- **TASK STATEMENT**
The material below contains a line with "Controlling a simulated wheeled" and a line with "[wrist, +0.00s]". Copy exactly those two lines and all lines between them.
--- EXTRACTED RECORDS ---
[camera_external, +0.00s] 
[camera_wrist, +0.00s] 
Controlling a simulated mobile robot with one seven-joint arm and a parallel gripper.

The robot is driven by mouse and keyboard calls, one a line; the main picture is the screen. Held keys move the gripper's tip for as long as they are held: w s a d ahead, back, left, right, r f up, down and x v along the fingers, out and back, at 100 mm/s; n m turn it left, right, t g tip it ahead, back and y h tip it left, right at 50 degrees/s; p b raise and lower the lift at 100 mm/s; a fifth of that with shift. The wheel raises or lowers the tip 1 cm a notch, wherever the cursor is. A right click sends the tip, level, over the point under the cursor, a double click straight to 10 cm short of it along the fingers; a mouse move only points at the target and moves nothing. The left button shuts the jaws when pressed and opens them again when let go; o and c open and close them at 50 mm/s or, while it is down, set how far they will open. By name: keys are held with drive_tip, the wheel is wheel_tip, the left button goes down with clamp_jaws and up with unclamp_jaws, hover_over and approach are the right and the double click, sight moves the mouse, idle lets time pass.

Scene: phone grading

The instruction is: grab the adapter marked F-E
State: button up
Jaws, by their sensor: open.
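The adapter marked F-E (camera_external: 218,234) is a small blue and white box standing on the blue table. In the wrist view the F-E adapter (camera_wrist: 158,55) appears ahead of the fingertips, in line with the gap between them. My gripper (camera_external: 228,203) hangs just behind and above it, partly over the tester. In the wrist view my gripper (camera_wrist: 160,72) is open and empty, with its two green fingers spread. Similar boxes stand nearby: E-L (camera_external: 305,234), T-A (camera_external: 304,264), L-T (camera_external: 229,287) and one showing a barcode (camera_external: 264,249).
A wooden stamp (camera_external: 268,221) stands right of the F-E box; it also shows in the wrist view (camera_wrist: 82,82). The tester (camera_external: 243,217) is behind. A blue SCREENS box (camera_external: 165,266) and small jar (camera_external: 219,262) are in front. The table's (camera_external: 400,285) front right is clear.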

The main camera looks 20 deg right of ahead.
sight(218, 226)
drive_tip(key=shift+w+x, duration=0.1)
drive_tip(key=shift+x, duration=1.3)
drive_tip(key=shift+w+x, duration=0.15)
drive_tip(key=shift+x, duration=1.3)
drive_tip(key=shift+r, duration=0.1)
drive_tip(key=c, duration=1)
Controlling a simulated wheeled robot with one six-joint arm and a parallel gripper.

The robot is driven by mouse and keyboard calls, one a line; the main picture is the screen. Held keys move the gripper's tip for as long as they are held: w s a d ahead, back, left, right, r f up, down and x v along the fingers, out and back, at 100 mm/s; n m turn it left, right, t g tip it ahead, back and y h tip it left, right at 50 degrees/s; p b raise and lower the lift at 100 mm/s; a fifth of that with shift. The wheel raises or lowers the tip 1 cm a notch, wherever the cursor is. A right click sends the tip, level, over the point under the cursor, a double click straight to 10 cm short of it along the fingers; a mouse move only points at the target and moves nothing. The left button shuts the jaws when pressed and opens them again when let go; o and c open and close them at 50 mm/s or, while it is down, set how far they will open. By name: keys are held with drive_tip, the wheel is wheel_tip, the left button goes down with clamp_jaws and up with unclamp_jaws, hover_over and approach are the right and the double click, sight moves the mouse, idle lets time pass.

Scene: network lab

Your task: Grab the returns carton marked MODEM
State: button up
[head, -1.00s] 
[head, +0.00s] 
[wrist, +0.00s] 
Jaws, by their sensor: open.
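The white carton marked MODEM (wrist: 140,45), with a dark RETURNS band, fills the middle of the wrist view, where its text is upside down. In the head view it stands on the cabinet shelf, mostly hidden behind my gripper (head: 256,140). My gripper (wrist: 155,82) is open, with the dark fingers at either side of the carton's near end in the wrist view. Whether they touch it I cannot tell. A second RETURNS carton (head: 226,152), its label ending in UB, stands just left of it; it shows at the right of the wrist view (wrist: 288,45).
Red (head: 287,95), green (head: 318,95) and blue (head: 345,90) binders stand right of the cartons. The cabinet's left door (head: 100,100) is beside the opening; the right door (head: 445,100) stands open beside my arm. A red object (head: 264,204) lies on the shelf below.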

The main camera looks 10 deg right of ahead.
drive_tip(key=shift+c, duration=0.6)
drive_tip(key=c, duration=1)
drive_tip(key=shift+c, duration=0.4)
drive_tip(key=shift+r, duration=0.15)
---
- **FINAL RESULT**
Controlling a simulated wheeled robot with one six-joint arm and a parallel gripper.

The robot is driven by mouse and keyboard calls, one a line; the main picture is the screen. Held keys move the gripper's tip for as long as they are held: w s a d ahead, back, left, right, r f up, down and x v along the fingers, out and back, at 100 mm/s; n m turn it left, right, t g tip it ahead, back and y h tip it left, right at 50 degrees/s; p b raise and lower the lift at 100 mm/s; a fifth of that with shift. The wheel raises or lowers the tip 1 cm a notch, wherever the cursor is. A right click sends the tip, level, over the point under the cursor, a double click straight to 10 cm short of it along the fingers; a mouse move only points at the target and moves nothing. The left button shuts the jaws when pressed and opens them again when let go; o and c open and close them at 50 mm/s or, while it is down, set how far they will open. By name: keys are held with drive_tip, the wheel is wheel_tip, the left button goes down with clamp_jaws and up with unclamp_jaws, hover_over and approach are the right and the double click, sight moves the mouse, idle lets time pass.

Scene: network lab

Your task: Grab the returns carton marked MODEM
State: button up
[head, -1.00s] 
[head, +0.00s] 
[wrist, +0.00s] 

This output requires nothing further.